Si on veut vraiment limiter les risques liés au changement climatique, l’ampleur et la vitesse de l’action doivent changer d’échelle. On a la possibilité de le faire, des choses ont été testées, qui fonctionnent aussi bien pour limiter les risques que réduire les émissions de gaz à effet de serre… Ça demande aussi de changer d’échelle dans le financement de l’action pour le climat, et de tenir compte des questions d’équité et de justice climatique.
Les risques montent en puissance, les pertes et dommages [les destructions irréversibles causées par le changement climatique] escaladent avec chaque incrément de réchauffement, notamment pour ceux qui vivent dans des contextes les plus fragiles. La capacité à agir de chacun est contrainte par les ressources.

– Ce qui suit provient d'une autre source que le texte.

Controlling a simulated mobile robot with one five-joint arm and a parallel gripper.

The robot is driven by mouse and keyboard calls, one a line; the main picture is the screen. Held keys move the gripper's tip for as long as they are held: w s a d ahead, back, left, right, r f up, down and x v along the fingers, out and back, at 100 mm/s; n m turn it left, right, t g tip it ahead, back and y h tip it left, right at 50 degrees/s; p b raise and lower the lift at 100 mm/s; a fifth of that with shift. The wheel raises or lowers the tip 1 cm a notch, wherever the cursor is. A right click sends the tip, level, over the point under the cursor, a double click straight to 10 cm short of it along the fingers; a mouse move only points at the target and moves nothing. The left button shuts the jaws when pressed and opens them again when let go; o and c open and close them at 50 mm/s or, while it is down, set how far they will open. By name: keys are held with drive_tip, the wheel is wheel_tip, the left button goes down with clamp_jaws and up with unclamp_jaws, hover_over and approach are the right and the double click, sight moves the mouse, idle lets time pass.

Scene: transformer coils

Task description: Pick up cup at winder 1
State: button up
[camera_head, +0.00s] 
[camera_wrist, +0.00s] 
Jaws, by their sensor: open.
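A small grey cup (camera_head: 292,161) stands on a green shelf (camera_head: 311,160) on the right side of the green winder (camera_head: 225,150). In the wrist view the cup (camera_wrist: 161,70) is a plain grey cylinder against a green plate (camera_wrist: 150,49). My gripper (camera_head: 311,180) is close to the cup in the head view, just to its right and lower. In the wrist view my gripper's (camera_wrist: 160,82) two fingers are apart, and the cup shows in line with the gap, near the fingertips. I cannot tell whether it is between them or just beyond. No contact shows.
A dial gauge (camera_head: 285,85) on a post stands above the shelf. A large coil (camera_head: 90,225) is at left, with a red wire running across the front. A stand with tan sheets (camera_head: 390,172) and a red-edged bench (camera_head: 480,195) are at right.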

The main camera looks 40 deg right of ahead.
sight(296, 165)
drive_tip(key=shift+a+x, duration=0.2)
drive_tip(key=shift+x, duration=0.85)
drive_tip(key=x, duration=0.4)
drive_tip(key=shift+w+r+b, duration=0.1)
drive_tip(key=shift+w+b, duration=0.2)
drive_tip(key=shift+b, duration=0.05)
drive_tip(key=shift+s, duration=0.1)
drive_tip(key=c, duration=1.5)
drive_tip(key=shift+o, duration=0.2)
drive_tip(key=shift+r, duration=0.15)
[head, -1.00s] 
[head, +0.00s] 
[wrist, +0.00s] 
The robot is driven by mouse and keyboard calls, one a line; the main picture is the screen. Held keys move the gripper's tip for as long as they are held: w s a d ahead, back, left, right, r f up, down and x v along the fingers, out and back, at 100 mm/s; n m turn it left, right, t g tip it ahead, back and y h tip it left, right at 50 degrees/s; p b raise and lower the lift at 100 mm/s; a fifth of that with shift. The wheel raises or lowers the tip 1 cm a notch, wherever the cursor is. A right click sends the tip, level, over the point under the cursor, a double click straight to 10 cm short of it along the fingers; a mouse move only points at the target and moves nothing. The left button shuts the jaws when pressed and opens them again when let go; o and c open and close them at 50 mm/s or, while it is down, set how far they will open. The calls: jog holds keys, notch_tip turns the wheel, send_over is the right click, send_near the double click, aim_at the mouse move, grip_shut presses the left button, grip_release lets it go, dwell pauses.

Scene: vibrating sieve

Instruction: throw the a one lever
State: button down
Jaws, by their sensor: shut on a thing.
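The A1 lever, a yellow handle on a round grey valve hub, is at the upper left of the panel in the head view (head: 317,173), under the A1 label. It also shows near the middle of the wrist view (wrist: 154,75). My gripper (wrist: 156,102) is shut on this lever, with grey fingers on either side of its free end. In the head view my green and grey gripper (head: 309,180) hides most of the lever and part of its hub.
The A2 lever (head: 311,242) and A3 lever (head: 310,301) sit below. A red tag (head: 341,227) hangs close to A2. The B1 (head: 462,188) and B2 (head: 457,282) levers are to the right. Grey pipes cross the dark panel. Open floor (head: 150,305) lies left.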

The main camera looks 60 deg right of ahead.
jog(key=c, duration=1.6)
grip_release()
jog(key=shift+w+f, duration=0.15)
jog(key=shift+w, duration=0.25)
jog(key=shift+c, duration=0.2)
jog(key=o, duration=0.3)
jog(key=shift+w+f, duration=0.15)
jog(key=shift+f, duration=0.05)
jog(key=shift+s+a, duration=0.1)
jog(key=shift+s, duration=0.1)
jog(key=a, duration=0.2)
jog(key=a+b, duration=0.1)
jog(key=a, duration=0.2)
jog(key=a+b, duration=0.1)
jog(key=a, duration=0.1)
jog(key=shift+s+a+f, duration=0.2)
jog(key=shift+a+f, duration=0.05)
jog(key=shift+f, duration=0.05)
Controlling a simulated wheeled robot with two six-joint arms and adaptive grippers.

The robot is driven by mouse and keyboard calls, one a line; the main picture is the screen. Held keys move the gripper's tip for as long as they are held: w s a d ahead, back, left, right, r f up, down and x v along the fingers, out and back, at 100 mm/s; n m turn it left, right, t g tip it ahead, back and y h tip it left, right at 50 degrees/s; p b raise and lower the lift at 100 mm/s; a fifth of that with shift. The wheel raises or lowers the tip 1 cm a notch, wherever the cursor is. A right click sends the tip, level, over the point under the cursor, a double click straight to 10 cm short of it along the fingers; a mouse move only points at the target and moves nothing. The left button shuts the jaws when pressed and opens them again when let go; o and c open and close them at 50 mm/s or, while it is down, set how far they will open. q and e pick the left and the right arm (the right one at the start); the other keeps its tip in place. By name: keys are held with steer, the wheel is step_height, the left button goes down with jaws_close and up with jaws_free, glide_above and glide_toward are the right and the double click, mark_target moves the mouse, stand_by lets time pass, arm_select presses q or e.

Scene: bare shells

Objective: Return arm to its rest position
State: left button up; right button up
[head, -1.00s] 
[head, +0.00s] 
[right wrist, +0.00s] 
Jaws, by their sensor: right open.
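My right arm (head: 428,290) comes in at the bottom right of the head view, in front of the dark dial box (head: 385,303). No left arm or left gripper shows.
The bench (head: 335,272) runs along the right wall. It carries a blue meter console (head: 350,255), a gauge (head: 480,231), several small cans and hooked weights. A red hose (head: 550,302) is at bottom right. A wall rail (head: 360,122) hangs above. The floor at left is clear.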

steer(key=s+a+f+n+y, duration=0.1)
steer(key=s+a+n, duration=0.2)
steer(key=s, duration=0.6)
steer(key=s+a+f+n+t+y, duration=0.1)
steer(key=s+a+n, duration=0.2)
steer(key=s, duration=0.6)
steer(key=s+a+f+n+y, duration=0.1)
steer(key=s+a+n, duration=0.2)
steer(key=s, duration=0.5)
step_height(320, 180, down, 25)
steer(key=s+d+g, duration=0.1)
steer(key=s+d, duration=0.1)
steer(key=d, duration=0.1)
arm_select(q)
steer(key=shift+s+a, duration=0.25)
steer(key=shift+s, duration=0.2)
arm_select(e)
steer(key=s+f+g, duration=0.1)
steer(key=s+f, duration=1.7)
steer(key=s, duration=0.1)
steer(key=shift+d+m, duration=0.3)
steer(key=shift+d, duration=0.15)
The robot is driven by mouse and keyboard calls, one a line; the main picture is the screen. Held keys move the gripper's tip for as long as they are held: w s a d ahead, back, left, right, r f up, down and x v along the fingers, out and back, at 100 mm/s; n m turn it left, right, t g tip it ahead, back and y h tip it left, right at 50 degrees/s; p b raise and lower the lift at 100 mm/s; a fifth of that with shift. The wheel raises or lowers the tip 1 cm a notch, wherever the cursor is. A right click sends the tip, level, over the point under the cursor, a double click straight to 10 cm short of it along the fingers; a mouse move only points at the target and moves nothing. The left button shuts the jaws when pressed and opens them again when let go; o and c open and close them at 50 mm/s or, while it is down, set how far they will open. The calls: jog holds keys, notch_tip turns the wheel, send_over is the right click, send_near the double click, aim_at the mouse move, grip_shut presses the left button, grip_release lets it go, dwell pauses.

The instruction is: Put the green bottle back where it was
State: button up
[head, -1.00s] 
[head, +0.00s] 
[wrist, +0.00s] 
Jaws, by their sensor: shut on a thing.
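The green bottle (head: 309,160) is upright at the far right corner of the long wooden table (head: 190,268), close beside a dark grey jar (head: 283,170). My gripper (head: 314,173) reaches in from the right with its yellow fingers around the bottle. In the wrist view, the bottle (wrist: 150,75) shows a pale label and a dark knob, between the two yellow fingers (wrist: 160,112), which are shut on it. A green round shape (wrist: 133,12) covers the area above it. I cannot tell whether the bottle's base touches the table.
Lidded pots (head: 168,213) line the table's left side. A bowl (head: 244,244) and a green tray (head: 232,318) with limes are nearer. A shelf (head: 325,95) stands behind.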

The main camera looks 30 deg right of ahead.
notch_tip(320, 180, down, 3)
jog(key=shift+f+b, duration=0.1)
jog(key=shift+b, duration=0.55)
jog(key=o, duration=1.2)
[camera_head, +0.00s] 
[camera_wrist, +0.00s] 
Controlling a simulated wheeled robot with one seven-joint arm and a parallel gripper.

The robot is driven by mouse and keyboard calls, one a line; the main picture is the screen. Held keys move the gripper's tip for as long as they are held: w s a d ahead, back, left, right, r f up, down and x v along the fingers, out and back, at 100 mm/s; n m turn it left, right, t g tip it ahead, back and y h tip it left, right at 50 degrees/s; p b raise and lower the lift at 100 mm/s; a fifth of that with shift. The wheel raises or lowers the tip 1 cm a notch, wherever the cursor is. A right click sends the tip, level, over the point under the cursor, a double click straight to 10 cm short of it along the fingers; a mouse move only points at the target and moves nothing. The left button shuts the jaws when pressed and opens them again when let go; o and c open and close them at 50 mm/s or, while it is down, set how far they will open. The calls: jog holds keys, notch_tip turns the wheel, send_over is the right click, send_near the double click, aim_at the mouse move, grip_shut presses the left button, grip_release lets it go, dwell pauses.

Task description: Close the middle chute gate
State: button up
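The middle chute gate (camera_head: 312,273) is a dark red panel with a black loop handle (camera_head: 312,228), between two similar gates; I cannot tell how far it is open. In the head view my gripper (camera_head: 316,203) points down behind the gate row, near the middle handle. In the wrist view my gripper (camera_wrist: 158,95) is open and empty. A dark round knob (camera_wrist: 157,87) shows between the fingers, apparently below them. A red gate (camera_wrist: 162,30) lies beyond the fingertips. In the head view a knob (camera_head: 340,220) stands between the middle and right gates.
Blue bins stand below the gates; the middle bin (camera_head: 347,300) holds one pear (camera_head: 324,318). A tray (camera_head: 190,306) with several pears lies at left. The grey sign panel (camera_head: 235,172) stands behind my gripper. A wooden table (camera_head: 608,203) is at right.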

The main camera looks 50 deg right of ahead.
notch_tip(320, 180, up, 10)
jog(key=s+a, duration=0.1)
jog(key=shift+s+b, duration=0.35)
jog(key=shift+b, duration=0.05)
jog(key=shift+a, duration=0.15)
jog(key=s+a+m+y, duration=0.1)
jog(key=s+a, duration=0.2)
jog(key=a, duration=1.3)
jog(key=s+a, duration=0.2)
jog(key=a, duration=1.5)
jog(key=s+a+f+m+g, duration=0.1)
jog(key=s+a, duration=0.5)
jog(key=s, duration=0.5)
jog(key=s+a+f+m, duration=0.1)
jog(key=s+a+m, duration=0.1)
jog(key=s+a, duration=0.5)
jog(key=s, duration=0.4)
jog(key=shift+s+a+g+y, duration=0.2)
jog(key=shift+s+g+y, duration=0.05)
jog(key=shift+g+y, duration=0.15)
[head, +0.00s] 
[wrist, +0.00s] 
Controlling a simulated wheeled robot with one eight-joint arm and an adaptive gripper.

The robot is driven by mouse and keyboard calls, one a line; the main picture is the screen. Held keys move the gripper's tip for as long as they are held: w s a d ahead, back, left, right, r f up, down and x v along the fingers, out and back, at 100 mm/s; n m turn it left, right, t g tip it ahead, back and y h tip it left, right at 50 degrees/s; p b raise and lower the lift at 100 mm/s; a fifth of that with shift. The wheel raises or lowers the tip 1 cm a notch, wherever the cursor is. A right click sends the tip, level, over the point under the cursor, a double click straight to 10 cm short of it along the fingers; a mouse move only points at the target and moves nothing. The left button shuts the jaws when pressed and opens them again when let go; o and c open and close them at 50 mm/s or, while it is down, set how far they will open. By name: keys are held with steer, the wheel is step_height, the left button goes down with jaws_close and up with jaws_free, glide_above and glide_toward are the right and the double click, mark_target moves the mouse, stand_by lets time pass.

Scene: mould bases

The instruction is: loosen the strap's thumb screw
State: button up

Je trouve que le rapport montre aussi la possibilité d’action tous azimuts. L’approche de l’action pour le climat est souvent restreinte à l’énergie. Mais il y a aussi la question des systèmes industriels, les infrastructures dans les villes, l’agriculture et les systèmes alimentaires… C’est clairement un des points-clefs du rapport.
On voit aussi que certaines options ont des bénéfices multiples. Par exemple, des systèmes énergétiques bas-carbone peuvent être économiquement plus viables que de conserver des systèmes d’énergies fossiles, avec des bénéfices pour la santé grâce à l’amélioration de la qualité de l’air. Les gains en matière de santé publique peuvent être comparables aux investissements nécessaires pour la décarbonation. Souvent, on met l’accent sur le coût de l’action pour le climat sans regarder les gains qu’on obtiendra dans de multiples dimensions. Il faut sortir d’une approche en silo.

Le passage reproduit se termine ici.